When you properly execute the movement, you will see big-time improvements with your chest musculature. No longer will tank tops swallow you up, gentlemen.
Ladies, upper body training is important for you all well.
No one wants to walk around with an upper-body reminiscent of Olive Oil. The incline dumbbell press will enable you to add strength to your upper torso.
There are 4 cues that will allow you properly execute the incline dumbbell press. They are:
Cue 1) Set your bench at the correct height
Many lifters set their bench too high.
When your bench is set high, you shift the emphasis of the movement from your chest to your front deltoids.
The incline dumbbell press is an elite chest builder and you can keep it that way by setting your bench at a low incline of 15 degrees.
Cue 2) Use your legs to get the dumbbells into the proper starting position
By using your legs to get the dumbbells up to the proper starting position, you will conserve the energy needed for the actual set.
Wasting energy by trying to muscle the dumbbells into the proper starting position will cost you reps during the set.

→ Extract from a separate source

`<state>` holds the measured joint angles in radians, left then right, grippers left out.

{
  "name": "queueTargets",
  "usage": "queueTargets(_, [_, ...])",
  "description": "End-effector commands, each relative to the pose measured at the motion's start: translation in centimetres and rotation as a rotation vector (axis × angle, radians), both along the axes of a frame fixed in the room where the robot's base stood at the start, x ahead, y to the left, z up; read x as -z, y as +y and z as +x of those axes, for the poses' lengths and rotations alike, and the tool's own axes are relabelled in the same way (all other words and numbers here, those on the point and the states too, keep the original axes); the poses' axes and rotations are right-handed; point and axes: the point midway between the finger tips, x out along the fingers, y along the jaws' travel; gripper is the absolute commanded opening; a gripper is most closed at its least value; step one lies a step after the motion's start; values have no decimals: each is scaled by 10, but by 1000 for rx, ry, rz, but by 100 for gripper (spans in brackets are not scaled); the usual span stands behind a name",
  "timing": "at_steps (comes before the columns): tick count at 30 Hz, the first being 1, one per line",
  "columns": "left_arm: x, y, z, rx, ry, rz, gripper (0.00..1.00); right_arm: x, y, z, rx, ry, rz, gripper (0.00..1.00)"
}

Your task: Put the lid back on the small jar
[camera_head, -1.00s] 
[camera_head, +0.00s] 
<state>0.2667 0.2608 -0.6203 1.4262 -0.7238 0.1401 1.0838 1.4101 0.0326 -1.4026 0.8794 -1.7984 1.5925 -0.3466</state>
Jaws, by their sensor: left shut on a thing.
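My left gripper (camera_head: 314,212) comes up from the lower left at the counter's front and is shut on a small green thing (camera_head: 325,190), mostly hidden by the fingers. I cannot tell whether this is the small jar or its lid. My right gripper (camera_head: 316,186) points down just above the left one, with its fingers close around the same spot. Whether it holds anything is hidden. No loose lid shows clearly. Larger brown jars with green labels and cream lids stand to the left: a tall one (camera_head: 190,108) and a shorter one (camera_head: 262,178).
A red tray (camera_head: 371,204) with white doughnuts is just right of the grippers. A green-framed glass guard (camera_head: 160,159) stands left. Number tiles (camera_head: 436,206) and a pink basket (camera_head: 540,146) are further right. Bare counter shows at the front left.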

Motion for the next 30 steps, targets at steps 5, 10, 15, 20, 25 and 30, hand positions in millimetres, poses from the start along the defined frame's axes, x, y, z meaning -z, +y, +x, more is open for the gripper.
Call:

Utilize your legs to help you get set and then begin to press.
Cue 3) Use a half-tuck elbow position for strong, safe reps
By using a half-tuck you are ensuring that your reps will strong, safe, and still primarily targeting your chest.
The half-tuck gives you a balanced distribution of strength between your chest, shoulders, and triceps. This is needed as the dumbbells will eventually get heavier.
A full elbow tuck is not a bad movement, but the emphasis will now be shifted to the triceps.
A full elbow flare out will put the emphasis on your chest, but if you have shoulder issues, they may arise when you are pressing with your elbows flared out.
Both of those variations can work at times, but using a half-tuck will give you the most bang for your buck.
Cue 4) What constitutes proper form?
Proper form in the incline dumbbell press is when you follow all the above steps before your press and then begin the movement.
You will press up while keeping the dumbbells going straight up to keep tension on your chest. There is never a need for the dumbbells to connect at top of the movement.
As you descend into the bottom, you want to make sure you bring the dumbbells deep into the pocket before pressing back up. Full range reps build a full chest.
Half-reps, quarter-reps, pump presses, and using your whole body (butt off the bench) all do not count. The dumbbells have to reach the bottom before you press them back up.
Performing bad, ego reps will keep your chest looking unspectacular and flat. Fake hustle has never gotten anybody going anywhere worthwhile.